##### PROVIDED ENTRIES #####
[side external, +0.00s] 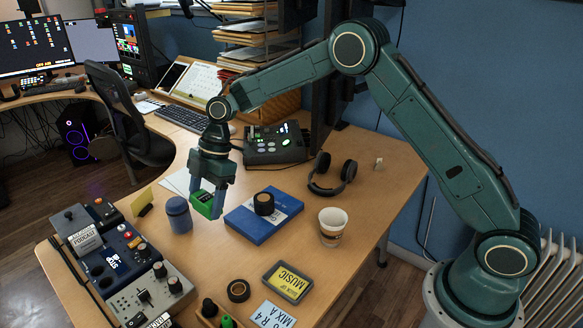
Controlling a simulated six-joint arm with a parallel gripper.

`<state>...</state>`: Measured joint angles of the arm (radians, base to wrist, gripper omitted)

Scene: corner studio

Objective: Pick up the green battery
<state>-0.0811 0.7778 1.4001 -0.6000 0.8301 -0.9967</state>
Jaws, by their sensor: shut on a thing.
#####
##### PROVIDED ENTRIES #####
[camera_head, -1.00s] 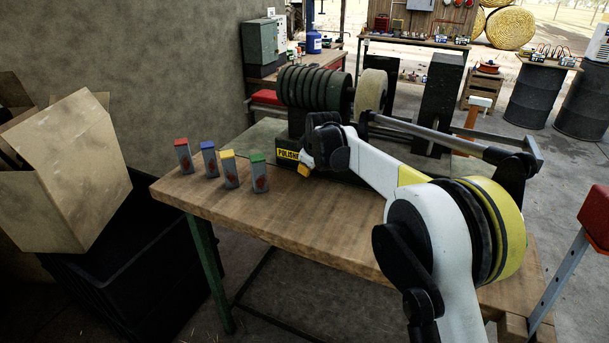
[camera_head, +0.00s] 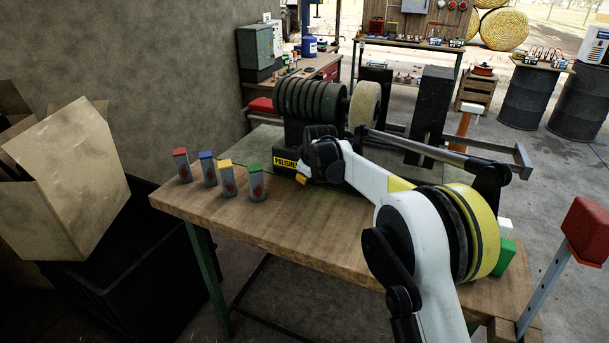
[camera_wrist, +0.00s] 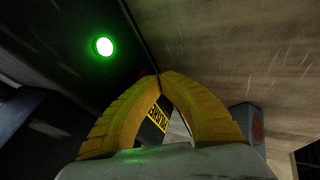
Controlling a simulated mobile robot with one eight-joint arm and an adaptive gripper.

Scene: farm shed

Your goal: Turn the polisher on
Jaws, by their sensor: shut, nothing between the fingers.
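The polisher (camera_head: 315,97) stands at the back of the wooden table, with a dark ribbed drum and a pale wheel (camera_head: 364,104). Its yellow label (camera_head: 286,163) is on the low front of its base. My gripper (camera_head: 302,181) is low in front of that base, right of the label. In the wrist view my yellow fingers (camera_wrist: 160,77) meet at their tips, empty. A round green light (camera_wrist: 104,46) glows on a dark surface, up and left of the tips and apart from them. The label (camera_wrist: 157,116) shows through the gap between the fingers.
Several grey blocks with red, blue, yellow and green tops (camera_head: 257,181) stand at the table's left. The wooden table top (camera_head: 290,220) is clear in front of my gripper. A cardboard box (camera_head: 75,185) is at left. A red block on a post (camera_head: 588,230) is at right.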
#####
##### PROVIDED ENTRIES #####
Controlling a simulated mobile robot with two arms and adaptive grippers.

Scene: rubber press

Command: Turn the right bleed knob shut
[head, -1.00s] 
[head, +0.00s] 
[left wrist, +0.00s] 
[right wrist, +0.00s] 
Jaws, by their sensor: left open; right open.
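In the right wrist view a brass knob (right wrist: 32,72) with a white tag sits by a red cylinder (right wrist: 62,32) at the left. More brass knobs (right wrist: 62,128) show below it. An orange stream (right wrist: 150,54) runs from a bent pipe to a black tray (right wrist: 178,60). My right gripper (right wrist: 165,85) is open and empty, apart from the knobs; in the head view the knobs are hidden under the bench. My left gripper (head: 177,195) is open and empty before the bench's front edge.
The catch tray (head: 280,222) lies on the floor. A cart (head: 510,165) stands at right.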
#####
GIVEN REQUEST: Repeat the lines above exactly, beginning with the one containing "[camera_head, -1.00s]" and finishing with the one containing "Your goal: Turn the polisher on". No pictures belong in the copy.

RESULT:
[camera_head, -1.00s] 
[camera_head, +0.00s] 
[camera_wrist, +0.00s] 
Controlling a simulated mobile robot with one eight-joint arm and an adaptive gripper.

Scene: farm shed

Your goal: Turn the polisher on

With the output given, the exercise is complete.